W Białymstoku rozpoczęło w sobotę działalność Epi-Centrum Nauki, którego głównym zadaniem jest szeroko rozumiana popularyzacja nauki nie tylko wśród dzieci, ale i dorosłych. Inwestycja kosztowała ponad 25 mln zł i powstała w ramach projektu dofinansowanego z UE.
Inauguracji działalności tej placówki towarzyszy jej dzień otwarty; rejestracja internetowa kilkuset osób, które będą mogły w sobotę Epi-Centrum Nauki zwiedzić za darmo, zajęła zaledwie kilka minut.
Pierwsze, tak duże we wschodniej części Polski, centrum naukowe znajduje się na stadionie miejskim w Białymstoku. Na ten cel zaadaptowano pomieszczenia pod jedną z trybun tego obiektu, powierzchnia Epi-Centrum to 3,2 tys. metrów kwadr. Realizatorem projektu jest Białostocki Park Naukowo-Technologiczny (BPN-T).
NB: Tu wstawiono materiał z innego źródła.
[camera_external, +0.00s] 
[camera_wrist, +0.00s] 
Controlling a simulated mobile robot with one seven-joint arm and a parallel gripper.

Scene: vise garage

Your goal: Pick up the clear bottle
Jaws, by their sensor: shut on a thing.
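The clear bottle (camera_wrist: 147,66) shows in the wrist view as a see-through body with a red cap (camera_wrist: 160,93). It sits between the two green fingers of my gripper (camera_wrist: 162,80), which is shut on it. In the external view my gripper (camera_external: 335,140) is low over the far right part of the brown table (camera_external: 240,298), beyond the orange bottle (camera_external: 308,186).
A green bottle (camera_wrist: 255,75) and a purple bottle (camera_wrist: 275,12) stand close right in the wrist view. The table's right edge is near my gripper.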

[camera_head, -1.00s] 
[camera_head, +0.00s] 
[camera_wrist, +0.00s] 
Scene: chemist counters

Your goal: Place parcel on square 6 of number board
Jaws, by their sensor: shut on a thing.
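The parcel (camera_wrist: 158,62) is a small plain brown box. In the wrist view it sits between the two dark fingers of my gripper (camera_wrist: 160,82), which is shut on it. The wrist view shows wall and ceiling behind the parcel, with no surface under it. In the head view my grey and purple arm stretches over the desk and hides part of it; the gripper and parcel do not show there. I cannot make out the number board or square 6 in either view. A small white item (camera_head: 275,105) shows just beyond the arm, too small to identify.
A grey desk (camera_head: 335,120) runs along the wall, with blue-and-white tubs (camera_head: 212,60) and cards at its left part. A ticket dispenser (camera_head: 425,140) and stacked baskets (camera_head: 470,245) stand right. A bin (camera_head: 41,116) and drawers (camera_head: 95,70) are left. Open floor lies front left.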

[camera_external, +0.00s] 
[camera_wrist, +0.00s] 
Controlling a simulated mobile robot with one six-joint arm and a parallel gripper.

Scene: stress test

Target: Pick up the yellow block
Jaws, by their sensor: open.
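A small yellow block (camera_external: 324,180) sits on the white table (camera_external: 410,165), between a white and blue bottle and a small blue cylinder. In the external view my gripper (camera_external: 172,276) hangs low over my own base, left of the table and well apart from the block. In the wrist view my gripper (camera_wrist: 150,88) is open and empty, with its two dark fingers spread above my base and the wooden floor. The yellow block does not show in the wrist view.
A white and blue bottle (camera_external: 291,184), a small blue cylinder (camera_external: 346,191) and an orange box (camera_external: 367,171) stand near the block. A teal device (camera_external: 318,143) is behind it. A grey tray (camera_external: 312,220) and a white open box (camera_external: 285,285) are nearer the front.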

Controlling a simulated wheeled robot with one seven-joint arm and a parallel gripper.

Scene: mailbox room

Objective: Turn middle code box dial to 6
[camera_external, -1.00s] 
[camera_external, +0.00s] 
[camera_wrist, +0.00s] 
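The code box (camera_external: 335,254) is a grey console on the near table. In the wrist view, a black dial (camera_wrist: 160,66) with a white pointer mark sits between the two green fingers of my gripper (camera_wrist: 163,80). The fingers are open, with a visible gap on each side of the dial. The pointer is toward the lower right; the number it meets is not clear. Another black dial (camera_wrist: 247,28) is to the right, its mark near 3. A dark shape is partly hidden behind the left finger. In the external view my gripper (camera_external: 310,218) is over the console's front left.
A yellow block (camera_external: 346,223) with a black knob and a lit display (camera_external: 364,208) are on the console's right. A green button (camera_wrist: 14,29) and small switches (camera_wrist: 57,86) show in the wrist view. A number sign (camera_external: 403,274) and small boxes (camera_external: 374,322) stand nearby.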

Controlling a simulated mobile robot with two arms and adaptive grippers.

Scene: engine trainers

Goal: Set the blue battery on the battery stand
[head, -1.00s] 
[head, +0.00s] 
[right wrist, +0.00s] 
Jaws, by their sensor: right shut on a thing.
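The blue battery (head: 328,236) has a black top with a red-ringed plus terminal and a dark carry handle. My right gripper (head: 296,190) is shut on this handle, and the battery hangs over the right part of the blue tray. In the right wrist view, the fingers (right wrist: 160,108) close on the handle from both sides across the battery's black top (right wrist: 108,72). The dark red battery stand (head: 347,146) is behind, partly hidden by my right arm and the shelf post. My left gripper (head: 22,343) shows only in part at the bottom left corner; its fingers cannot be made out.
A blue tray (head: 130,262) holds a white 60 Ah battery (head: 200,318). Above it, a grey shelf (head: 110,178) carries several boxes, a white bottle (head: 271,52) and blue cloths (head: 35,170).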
Nazwa została wybrana w konkursie, na który nadesłano ponad 670 propozycji.
Epi-Centrum składa się z dwóch części - pierwsza to strefa małego odkrywcy z przeznaczeniem głównie dla przedszkolaków i uczniów młodszych klas podstawówek (wiek 3-10 lat), gdzie można poznać m.in. energię wody, świat budownictwa czy ciało człowieka. Tu wszystkie doświadczenia naukowe i zabawy mają być dostosowane do wieku najmłodszych zwiedzających.
Druga część to wystawa główna, zajmująca prawie 2,7 tys. metrów kwadr. powierzchni, gdzie jest blisko sto stanowisk doświadczalnych. Nie trzeba podążać wyznaczoną trasą, a samodzielnie wybierać interesujące obszary tematyczne, których jest kilkanaście. To m.in. optyka, transport, telekomunikacja, medycyna, automatyka czy robotyka.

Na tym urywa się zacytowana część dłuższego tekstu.